I kind of want to comment on that picture but I'm scared because everyone will see it. I want to tell her or text her or something but it's kind of awkward. help meeee lol
Do you think you can trust her? If so, maybe text her... I don't know. You should not do anything that will make you feel uncomfortable.
You stated the point pretty clearly; she mentioned that she doesn't think she has any lesbian friends and the point to telling her would be to clear that misconception and turn her feelings around. Trust me; if somebody's receptive (like she is bound to be), it is amazing to share a very intimate part of yourself and bring the two of you closer together. A simple message like "I'm your lesbian friend" is an awesome way to say it.
I want to say that but do I comment on the picture or tell her somewhere else? I'm scared that if I randomly message her saying I'm your lesbian friend she'll think that's weird lol. I'm kind of scared commenting on her picture publicly though. It's awkward to come out to someone where everyone can read your conversation you know lol
You can message her privately if you don't want to come out to whomever sees her post. I "cold-messaged" three different people since the gay marriage announcement to come out to them (turns out they were all some variation of bi or pan), and it has been all kinds of wonderful knowing I'm not the only non-straight creeper who just never got around to saying it It won't be weird at all; what is fb messaging for if not talking to friends? I'm sure she'll love to get one sent from you.

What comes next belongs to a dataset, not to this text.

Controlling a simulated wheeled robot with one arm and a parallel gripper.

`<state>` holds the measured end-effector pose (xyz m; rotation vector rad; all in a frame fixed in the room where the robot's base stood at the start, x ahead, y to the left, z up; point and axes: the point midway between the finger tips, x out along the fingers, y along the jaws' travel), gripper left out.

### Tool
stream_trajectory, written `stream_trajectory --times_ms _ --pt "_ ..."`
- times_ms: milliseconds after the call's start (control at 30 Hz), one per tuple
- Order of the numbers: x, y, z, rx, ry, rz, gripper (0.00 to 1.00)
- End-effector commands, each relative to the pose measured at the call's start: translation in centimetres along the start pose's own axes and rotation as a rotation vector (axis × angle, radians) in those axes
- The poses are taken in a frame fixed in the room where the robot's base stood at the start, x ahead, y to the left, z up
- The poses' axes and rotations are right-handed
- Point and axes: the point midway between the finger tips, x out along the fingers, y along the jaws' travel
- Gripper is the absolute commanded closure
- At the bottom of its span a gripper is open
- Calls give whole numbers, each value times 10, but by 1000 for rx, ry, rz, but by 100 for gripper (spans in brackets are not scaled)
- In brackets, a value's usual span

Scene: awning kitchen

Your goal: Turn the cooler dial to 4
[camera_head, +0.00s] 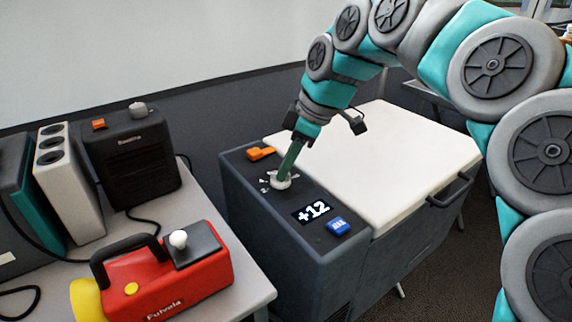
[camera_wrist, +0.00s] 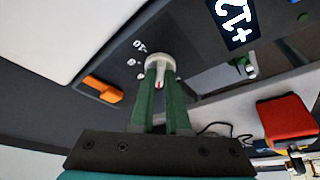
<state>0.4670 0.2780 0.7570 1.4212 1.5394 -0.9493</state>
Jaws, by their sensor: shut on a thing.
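The cooler (camera_head: 290,250) is a dark grey box with a white lid (camera_head: 385,150). Its white dial (camera_head: 281,184) sits on the dark control strip, and it also shows in the wrist view (camera_wrist: 159,60). A red mark shows on the dial between my fingers. The display (camera_head: 312,212) reads +12. My gripper (camera_head: 284,177) has green fingers and comes down from above. In the wrist view my gripper (camera_wrist: 162,75) is shut on the dial. Small white numbers lie around the dial; some are hidden by the fingers, and I cannot tell the exact dial setting.
An orange switch (camera_head: 261,153) and a blue button (camera_head: 339,226) sit on the same strip, near the dial. At left, a table (camera_head: 205,225) holds a red lamp-like device (camera_head: 165,275), a black heater-like box (camera_head: 130,155) and a grey power strip (camera_head: 70,190).

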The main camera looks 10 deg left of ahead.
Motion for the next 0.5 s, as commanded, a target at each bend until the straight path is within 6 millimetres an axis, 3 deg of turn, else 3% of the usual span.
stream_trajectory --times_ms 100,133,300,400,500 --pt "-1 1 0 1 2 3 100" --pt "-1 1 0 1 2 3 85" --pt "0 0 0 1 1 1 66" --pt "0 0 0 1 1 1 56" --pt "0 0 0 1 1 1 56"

I sent the message 6 hours ago and she still hasn't replied, yet she's retweeting things on twitter right now...#suspicious lol
When y friend came out to me that he was gay, we were only 13, and I was the first person he told. He gave me notes and clues written in codes and other languages, lol I guess he was really worried someone would find it. But, in the end, he could've just told me directly, and I would've been cool with it. If your friend is a lesbian, she should be very understanding, although maybe a little shocked if she's been friends with you for so long and never suspected anything about you. Maybe don't comment on it if it is public, in case someone on insta is a homophobe, or is a gossipy person. Also be careful telling her via inbox/PM in case one of you gets hacked or it somehow gets leaked. Regardless, just take your time, whenever you guys are talking alone, w/o anyone else around to bother you. Good luck with everything!